● GIVEN INSTRUCTION:
Repeat exactly what appears from the opening line of the listing to the line with "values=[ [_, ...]", inclusive.

## Start DATA BLOCK

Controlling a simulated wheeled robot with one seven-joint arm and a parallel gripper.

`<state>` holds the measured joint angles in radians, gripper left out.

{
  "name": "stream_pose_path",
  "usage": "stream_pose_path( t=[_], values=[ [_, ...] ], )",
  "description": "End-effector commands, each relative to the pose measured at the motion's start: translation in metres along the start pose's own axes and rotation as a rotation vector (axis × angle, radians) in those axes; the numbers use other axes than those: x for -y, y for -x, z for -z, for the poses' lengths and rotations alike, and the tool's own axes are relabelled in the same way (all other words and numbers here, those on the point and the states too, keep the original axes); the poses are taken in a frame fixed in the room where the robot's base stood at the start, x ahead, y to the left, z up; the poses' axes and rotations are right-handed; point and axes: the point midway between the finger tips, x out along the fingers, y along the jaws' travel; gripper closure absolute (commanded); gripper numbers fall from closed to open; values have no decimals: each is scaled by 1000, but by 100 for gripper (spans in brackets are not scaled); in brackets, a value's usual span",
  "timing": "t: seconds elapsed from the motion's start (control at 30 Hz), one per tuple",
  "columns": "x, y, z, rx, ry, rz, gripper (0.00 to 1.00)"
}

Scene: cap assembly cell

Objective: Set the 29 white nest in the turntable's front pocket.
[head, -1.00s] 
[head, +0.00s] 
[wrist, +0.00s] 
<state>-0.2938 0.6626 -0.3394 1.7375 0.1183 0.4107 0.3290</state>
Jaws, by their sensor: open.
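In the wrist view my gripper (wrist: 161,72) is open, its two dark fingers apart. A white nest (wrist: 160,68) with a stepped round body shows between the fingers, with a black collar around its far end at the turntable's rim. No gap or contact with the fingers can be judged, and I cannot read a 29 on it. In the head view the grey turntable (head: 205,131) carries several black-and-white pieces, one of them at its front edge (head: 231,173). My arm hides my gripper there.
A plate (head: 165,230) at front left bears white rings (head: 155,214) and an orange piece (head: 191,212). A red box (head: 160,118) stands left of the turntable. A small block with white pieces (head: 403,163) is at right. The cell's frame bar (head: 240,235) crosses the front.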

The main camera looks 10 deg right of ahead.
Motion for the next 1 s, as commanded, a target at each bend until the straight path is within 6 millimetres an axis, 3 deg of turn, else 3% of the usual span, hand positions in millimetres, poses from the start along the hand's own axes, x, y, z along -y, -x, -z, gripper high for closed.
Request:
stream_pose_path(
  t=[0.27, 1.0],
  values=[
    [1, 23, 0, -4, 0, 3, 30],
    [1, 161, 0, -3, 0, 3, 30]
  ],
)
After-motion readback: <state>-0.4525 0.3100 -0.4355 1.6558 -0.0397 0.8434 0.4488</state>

## End DATA BLOCK

● FULL ANSWER:
Controlling a simulated wheeled robot with one seven-joint arm and a parallel gripper.

`<state>` holds the measured joint angles in radians, gripper left out.

{
  "name": "stream_pose_path",
  "usage": "stream_pose_path( t=[_], values=[ [_, ...] ], )",

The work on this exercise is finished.